Aparte de Guerra y paz, desde luego, se discutió de Irak y Eduardo tuvo una frase memorable: “Odio lo americano, odio a los americanos, detesto su comida y su arte, pero lo que me gusta de ellos son los GI's. Durante la Segunda guerra mundial, durante la guerra del Golfo, en Serbia y ahora en Irak... ¡los adoro!”.
24 de abril de 2003
Por medio de un fiel colaborador y amigo me enteré hace unas semanas de que una señora está traduciendo Guerra y pazpara otro editor español. La noticia me quitó el sueño. Mi amigo me consiguió las señas de esta señora y así supe que se llama Gala Arias.
La invité a mi casa y acaba de marcharse. Lo que en realidad está traduciendo es nada menos que la “nueva” versión de la novela, un borrador que Tolstói había desechado. El editor, que al parecer es Mondadori, le ha dado a Gala apenas un año para entregar el trabajo y a todas luces ella no se siente cómoda. No le parece un original fiable, comprende que la novela de Tolstói no es “eso” —según me dijo, Pierre Bezújov tiene mal aliento a lo largo del texto: huele a ajo—, pero ha firmado contrato y quiere cumplir su compromiso.

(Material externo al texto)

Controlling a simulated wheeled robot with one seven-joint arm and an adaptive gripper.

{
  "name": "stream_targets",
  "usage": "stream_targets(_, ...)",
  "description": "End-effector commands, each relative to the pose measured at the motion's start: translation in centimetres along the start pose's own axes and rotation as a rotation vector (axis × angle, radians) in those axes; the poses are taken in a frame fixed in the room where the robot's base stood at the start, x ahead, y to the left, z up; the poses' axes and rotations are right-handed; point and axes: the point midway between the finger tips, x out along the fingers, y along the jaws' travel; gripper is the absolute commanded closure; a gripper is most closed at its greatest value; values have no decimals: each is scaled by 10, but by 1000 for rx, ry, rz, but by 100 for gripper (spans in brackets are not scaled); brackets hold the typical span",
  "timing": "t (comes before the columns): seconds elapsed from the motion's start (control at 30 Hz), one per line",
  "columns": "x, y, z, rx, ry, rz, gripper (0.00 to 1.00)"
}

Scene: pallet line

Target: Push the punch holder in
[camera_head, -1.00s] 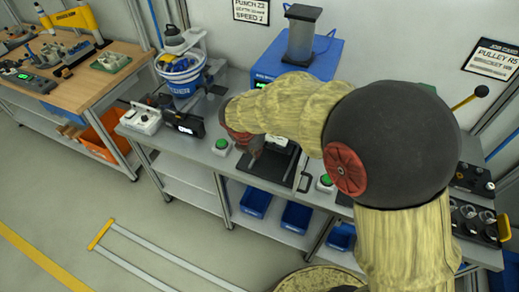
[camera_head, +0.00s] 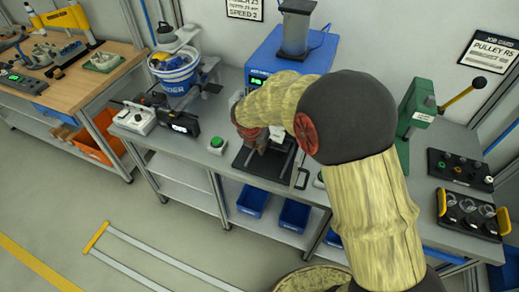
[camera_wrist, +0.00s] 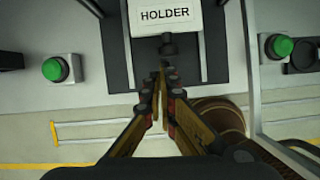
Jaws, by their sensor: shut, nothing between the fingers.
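The punch holder (camera_wrist: 165,18) is a white block marked "HOLDER" with a dark knob on its near side, seen at the top of the wrist view. It sits between rails on a dark base plate (camera_head: 247,156). My gripper (camera_wrist: 162,68) is shut and empty, its fingertips close to the knob; I cannot tell whether they touch it. In the head view my arm covers most of the holder and part of the blue punch press (camera_head: 318,58) behind it.
Green buttons flank the base, one on the left (camera_wrist: 55,69) and one on the right (camera_wrist: 279,46). A blue bucket (camera_head: 178,72) and a dark device (camera_head: 183,124) stand at left. A green lever press (camera_head: 416,112) and dark trays (camera_head: 462,171) stand at right.

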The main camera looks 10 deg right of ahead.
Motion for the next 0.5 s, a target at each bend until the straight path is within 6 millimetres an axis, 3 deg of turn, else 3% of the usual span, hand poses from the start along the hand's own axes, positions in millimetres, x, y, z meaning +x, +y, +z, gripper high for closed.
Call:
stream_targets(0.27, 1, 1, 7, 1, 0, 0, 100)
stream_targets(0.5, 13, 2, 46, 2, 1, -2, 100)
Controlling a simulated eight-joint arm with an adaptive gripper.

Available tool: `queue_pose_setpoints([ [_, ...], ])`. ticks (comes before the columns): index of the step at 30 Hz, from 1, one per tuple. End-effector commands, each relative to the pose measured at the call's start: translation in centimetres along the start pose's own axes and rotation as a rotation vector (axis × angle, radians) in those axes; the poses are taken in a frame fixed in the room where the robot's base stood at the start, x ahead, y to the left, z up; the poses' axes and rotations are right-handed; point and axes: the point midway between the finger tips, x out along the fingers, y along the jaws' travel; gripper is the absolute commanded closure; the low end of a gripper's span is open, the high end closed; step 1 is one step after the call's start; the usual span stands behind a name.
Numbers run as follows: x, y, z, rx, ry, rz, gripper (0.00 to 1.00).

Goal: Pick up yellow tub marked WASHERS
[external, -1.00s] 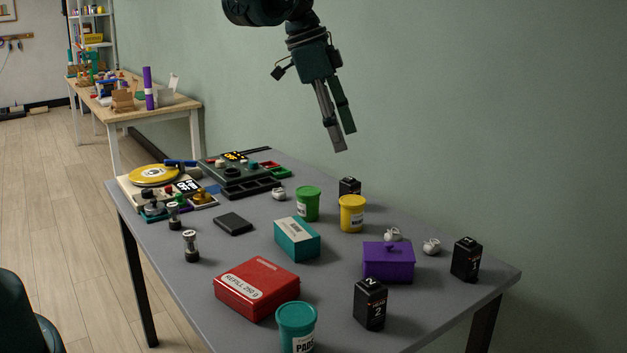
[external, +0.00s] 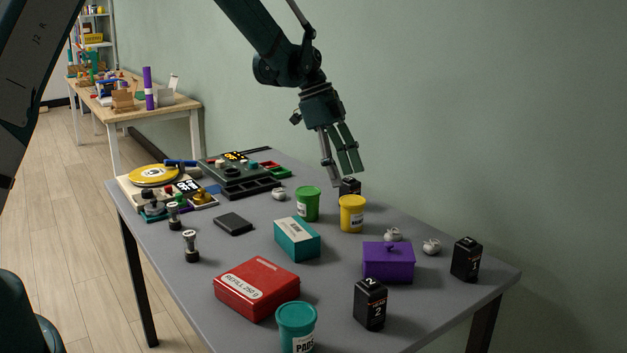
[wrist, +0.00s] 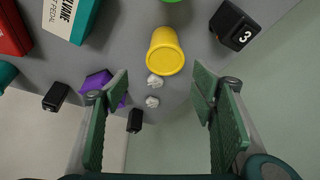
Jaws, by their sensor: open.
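The yellow tub (external: 352,214) stands upright on the grey table, with a label on its side that is too small to read fully. It also shows in the wrist view (wrist: 165,54), ahead of and between the open fingers. My gripper (external: 343,177) is open and empty, above and slightly behind the tub in the external view. In the wrist view, my gripper (wrist: 160,85) has its two green-padded fingers spread wide, with nothing between them touching the pads.
A green tub (external: 307,204) stands left of the yellow one, and a black box (external: 349,187) close behind it. A teal box (external: 297,240), a purple lidded box (external: 388,263) and small white objects (external: 431,247) are nearby. The wall runs along the table's back.

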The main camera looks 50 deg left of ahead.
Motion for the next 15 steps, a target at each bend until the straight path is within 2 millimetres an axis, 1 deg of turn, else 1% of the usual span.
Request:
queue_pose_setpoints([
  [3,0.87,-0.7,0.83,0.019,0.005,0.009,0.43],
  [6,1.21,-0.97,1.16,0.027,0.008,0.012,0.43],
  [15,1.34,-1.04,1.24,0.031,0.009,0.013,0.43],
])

Esto me lleva atrás en el tiempo. Durante la Feria del Libro de Frankfurt, en octubre de 2001, nos cruzamos, Nicole y yo, con Karin Brown. Vieja conocida de nuestros años de París y navegante veterana en las procelosas aguas de los derechos de autor, Karin tenía “algo” para nosotros. Nos propuso un café en uno de los desangelados mostradores diseminados por el vasto pabellón estadounidense y estaba por abordar el asunto cuando yo mismo tomé la iniciativa.
—¿Qué te parece el atentado del 11 de septiembre?